One of the combat effects that I used was making the element of an attack/action super important. This meant that despite the default AC and 1d6 damage, how effective your attacks were could be modified by what kind of damage you were dealing.

For example: Using a fire attack on an undead tree will cause it to burn, inflicting 1d6 fire damage per turn and also giving it fire damage, because it’s now a hostile lumbering undead tree that has burning branches as weapons. Because the undead tree is now on fire, hitting it with your bare hands (or body slamming it) would cause the attacking player to take damage as well.

These sort of damage-type interactions makes combat more interesting, adding depth and possiblity to the player’s mental image of who and what their characters are, and the equipment they carry. To deal with the undead tree, we obviously want to send water and fire type Pokémon to be meat shields.

In addition, because we’re bringing the focus to the game world/diegetic space we’re operating in, taking certain actions during encounters should change the game world and, sometimes, advance the plot.

For example: Fighting a giant oil slime in a wooden cabin should give pause to the players — a storm lamp has fallen over on its side in a corner, and you can smell the flames starting to char the wood. Do you really want to set the oil slime on fire? Or a player could miss a combat action, and accidentally topple a candle that sets the curtains on fire. The curtains burn, and the oil slime burns. It swells up, voilently gurgling … do you run away? The party scampers away and the slime blows up, decimating the cabin. You return to inspect the wreckage to find a previously-hidden trapdoor, wrecked but open. Players enter the trapdoor to reach the next area. The encounter is resolved by tying combat very tightly to the diegetic space it occupies,

This doesn’t mean that the combat mechanics are unimportant: combat difficulty is also one important way to create tension:

  1. It creates resource scarcity, here resources being: health points, healing items, the number of party members left alive etc.

  2. It blocks progression — dealing with an encounter poorly may force the players to take a more difficult route through the campaign, or block off access to a story arc completely (or, at least, make it look like it).

  3. It gives the players an impression of control — everything else is left to dice rolls and the DM’s whim. Combat is one of the places where players have event predictability e.g. we attack the monster, the monster fights back.

4. Work with your players

One of the hardest things to wrap your head around in D&D is that the DM has total control over the game. It’s not something you’re familiar with if you’ve, like me, grown up playing vanilla boardgames where the closest you get to a being a DM is playing as the banker in Monopoly.

But the DM does get carte blanche control over a D&D game. That’s also why it’s important that the DM play with the players, as opposed to acting as the red team in a CTF contest.

Once you get that, then writing encounters and events make sense. Instead of checkpoints or progress-blockers, every encounter and event is an opportunity for the DM to push the story forward with the players. Players can’t find the secret switch in the bookcase? Oh dear, digging in the fireplace has unleashed a bunch of mutant spiders on them! And while fighting them, you tip over a lamp and set fire to the bookcase (you can see a pattern here), which reveals the switch!

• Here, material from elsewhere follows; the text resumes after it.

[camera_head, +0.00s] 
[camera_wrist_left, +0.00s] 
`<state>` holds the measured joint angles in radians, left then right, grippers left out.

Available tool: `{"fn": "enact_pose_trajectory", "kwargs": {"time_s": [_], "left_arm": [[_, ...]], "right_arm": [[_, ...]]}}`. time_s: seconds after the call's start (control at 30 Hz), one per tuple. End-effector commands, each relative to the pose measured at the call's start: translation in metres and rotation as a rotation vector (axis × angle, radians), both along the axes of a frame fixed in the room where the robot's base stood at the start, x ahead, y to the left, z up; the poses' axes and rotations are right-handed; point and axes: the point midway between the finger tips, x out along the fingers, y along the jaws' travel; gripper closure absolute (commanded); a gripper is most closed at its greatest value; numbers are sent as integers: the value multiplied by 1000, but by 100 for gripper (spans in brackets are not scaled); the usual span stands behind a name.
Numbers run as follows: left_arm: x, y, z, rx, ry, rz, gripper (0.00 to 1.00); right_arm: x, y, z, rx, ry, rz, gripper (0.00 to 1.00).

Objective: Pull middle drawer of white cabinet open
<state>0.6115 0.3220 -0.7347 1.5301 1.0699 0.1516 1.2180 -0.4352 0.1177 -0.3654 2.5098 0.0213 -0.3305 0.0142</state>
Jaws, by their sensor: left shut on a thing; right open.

Understanding encounters this way helps you plan your campaign such you the DM share and co-produce the world that your players (and your monsters) inhabit and, in all, makes for a better game.

tl;dr + stray thoughts

  1. Defer to the players.

  2. Simple rules can work.

  3. All new to the game, or vaguely familiar with the idea of roleplaying games.

  4. Set all armour to natural AC 10.

  5. All weapons and spells do 1d6.

  6. This moves weight away from the combat mechanics themselves, and instead pulls into focus the narrative possibilities that the encounter offers. That is to say, instead of focusing on rote combat (i.e. rolling of dice, calculating damage etc.), we get to focus on adding detail, imagery, and dynamism to the encounter as an unfolding event that is grounded in diegetic space.

  7. This improves immersion in the game world.

  8. This is especially effective if working with new players. Instead of spending time consulting equipment and roll tables, we focus on moving the event forward, allowing greater exploration of the narrative space.

  9. Size is an easy way to escalate plot intensity. Size of effect, size of event, size of encounter.

  10. Keep it simple. Do more in small spaces.

  11. Be sure to prep your monster character sheets properly.

  12. A mistake I made was rushing through the monster creation.

  13. I just arbitrarily decided the hit die, AC, and made up attacks on the fly.

  14. My focus was on narrative latitude, which allowed me to have characters and key objects stuck in my 15 HP giant black slime while the other characters were attacking it.

  15. Did not keep track of encounter speed — did not figure out action sequence properly.

  16. Make failures forgivable. When players fail a dice roll, don’t just fall back to "You failed. Do you want to try something else?". Instead, plan to treat failure as an event to work from. For example: On failing a lockpicking roll, you trigger an alarm that has a large monster opening the door slowly from the other side, and you have to fight/intimidate/persuade it.

  17. Chaos is fun. You’re allows to create environmental chaos, which creates layers for encounters and adds colour to gameplay. For example, when a player casts a fire spell and misses, they set fire to the wooden cabin that they’re in, forcing the characters to put the fire out, or escape. The monster they’re fighting can also decide partway through the battle to break out of the cabin, forcing the players to flee the cabin before they collapse.